To insure this design resilience, Unison makes all changes and copies all data into temporary (.tmp) files first. It then moves the original contents out of the way and renames the temporary files. At this point, shortcomings in the Posix file system API leave Unison in its most vulnerable position. An interruption at this point could require some manual file deletions. If this happens, a file dubbed “DANGER.README” will be left in the user’s home directory with information on the interrupted synchronization process.

 
         
 

This is the point of failure for Unison on Windows XP using a native Windows volume share. The Unison process cannot gain permission to rename the temporary files. Fortunately, there is an alternative networking scheme: NFS. What’s more, results of earlier tests connecting wireless Linux clients to Windows 2000 servers demonstrated NFS file sharing to be more efficient.

To implement NFS file sharing, we installed DiskShare v4 on the Windows 2000 server and DiskAccess v6 on the Windows XP client system. Both packages are part of the AccessNFS suite from Shaffer Solutions. As their names imply, DiskShare allows Windows systems to export NFS file shares to other systems via NFS v3 and DiskAccess allows Windows systems to mount NFS shares.

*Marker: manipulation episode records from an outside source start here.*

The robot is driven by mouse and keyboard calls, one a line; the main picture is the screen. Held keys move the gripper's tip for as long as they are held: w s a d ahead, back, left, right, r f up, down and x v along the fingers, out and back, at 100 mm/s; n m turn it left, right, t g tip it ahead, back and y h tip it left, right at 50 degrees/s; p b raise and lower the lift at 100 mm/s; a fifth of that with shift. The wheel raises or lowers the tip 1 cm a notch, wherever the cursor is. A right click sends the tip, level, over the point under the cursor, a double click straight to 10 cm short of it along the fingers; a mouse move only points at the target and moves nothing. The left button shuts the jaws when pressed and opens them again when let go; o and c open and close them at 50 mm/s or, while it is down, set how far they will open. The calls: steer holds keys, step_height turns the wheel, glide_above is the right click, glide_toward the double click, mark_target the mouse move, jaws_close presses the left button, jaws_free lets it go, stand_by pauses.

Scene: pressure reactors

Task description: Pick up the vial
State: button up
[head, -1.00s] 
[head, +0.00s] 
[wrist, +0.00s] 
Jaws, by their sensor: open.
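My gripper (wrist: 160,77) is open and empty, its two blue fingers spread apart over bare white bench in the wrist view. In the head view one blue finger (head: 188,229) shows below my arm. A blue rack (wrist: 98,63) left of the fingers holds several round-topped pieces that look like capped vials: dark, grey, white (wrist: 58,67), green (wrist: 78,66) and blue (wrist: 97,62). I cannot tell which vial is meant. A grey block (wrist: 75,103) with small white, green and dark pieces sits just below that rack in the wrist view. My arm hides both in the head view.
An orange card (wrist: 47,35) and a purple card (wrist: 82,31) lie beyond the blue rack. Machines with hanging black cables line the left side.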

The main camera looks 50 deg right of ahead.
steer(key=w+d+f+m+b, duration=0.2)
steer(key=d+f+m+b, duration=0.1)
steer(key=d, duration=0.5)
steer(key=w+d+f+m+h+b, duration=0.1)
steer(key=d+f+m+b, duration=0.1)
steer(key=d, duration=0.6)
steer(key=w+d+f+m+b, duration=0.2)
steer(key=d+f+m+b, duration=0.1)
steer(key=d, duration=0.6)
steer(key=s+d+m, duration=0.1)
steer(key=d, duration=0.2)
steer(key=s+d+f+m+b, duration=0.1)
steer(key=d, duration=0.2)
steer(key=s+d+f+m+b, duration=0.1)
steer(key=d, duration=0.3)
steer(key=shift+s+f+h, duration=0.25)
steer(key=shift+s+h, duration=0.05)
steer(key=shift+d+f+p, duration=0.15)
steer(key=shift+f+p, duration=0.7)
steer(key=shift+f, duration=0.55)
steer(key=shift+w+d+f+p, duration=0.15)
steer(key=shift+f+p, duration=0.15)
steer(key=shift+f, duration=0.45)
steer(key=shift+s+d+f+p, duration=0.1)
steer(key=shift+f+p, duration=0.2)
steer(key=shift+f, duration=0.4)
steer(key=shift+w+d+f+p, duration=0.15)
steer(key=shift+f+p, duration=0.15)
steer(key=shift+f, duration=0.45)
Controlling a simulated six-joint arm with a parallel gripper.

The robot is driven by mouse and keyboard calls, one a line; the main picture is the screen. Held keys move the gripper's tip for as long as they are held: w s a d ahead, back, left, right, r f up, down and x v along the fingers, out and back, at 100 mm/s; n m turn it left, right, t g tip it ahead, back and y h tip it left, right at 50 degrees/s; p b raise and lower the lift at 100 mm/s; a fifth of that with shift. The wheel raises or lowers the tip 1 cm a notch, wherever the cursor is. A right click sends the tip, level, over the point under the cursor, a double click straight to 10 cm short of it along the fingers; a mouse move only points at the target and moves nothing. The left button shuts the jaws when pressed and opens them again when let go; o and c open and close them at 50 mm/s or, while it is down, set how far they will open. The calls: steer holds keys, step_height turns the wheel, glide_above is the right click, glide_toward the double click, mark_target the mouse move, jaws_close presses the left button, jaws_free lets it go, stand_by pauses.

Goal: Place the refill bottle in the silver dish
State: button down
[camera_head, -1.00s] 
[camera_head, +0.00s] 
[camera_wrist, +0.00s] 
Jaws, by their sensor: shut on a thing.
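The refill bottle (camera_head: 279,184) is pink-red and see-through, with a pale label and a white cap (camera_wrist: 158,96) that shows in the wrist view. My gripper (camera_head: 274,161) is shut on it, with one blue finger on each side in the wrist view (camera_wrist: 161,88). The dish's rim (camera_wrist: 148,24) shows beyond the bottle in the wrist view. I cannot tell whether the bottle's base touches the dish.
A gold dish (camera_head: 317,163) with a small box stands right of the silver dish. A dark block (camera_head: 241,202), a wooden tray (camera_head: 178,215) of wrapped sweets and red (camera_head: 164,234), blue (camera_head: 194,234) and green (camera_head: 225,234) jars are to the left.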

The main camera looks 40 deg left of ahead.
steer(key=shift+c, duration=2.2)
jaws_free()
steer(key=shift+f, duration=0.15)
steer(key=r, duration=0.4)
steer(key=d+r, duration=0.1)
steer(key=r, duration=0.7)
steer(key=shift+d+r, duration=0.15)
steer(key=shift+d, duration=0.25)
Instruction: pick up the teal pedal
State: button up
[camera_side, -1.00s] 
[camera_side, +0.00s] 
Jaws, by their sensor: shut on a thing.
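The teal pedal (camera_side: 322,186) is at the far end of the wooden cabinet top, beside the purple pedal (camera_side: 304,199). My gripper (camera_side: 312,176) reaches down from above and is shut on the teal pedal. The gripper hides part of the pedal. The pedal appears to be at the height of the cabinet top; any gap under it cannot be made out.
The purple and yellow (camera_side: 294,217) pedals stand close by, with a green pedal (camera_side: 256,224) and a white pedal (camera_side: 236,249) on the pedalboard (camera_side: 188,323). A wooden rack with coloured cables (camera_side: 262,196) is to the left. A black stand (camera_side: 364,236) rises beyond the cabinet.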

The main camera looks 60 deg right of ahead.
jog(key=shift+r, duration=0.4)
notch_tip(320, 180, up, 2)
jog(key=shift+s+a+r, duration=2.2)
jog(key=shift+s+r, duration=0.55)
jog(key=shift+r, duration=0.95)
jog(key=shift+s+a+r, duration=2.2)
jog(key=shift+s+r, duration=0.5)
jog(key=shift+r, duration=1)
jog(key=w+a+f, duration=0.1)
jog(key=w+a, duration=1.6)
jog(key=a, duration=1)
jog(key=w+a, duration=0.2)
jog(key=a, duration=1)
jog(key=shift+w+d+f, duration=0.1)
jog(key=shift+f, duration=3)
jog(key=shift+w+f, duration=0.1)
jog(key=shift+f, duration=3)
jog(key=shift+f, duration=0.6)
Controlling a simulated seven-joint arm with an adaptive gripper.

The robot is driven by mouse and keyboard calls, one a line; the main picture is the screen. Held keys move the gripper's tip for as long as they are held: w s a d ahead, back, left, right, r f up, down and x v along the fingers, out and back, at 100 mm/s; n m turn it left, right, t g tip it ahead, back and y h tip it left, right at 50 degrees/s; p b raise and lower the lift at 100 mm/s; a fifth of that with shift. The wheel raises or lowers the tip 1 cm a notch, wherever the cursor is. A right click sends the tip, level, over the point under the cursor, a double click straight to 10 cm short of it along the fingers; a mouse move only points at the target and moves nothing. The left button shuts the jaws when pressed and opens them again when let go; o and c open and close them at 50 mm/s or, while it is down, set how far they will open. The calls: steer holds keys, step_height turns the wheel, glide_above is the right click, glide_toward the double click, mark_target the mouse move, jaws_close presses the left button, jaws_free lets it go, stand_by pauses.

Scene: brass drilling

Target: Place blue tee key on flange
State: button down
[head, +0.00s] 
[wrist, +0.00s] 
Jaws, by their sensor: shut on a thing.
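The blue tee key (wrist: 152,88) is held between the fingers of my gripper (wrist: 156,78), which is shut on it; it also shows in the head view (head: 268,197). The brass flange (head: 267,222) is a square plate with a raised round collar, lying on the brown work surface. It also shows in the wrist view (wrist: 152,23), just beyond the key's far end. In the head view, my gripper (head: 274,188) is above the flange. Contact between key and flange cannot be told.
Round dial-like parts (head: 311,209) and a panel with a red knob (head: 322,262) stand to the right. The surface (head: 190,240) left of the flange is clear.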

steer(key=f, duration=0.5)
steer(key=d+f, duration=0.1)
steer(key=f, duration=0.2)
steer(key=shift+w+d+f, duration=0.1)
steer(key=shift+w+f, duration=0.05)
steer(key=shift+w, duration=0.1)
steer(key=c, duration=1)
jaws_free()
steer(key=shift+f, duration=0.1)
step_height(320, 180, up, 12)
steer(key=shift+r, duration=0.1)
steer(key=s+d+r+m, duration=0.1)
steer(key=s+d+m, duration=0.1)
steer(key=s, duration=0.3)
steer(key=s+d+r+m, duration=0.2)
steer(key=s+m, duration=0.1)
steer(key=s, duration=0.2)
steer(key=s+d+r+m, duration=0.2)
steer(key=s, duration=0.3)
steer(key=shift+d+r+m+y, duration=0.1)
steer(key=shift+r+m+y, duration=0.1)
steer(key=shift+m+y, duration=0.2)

With NFS as our file sharing protocol, everything proceeded precisely as expected—well, not exactly.

 
The GUI on Linux is identical to that on Windows. On our Linux laptop, we synchronized a folder containing documents used in an earlier edition of Open with our WSADNFS share on the Windows 2000 server. Unison instantly presented a synchronization plan to copy all of the WSAD files on the server into the home/eopen52 folder on the laptop and all of the home/eopen52 files on the laptop into the WSADNFS share on the server. Once this process finished, Unison then presented a new synchronization plan to the Windows XP client (mouse over image) that called for it to be updated with all of the files that had been moved onto the server from the Linux laptop.
 
     

 

 After installing DiskAccess v6, which explicitly adds support for Windows XP, there was a short moment of panic when trying to initially access the NFS network. When an alternative, such as NetWare or NFS, to Microsoft networking is installed under the My Network Neighborhood structure, clicking on the My Network Neighborhood icon immediately brings up a screen with the network options presented. This is not the case with My Network Places on Windows XP. It just brings you straight into the Microsoft network. To access an alternative network, it’s necessary to right click on the My Network Places icon and open the Windows Explorer to find The Entire Network.

Beyond the annoyance caused by the new networking interface in Windows XP, we had no problems synchronizing replicas residing on NFS shares with Unison on our Windows XP Professional client. At a minimum, Unison was able to provide an excellent way to automatically synchronize desktop and laptop systems with a central file-sharing server to provide a much more robust enterprise backup regime. In a more aggressive setting, the transitive nature of Unison made workgroup sharing of the most recent updates to documents created in Microsoft and Open Office a relatively trivial matter.